» **Aim**:
Keep only the lines where "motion" appears.

┏━━

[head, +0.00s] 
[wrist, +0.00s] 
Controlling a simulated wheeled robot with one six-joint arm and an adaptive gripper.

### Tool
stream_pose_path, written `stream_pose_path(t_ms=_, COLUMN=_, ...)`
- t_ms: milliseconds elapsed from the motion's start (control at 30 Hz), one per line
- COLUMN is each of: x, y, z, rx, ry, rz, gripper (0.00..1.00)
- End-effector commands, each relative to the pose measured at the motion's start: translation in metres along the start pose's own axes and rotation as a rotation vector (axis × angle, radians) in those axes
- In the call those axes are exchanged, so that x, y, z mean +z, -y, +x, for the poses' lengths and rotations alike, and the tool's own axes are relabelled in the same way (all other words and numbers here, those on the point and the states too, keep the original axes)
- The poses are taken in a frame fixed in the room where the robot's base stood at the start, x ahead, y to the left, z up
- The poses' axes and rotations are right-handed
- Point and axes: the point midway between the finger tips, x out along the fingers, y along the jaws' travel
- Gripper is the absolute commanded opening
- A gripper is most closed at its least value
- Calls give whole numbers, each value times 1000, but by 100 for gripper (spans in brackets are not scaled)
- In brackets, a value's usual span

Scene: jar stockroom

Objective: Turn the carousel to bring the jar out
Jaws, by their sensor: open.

┗━━

» **Solution to this task**:
- t_ms: milliseconds elapsed from the motion's start (control at 30 Hz), one per line
- End-effector commands, each relative to the pose measured at the motion's start: translation in metres along the start pose's own axes and rotation as a rotation vector (axis × angle, radians) in those axes

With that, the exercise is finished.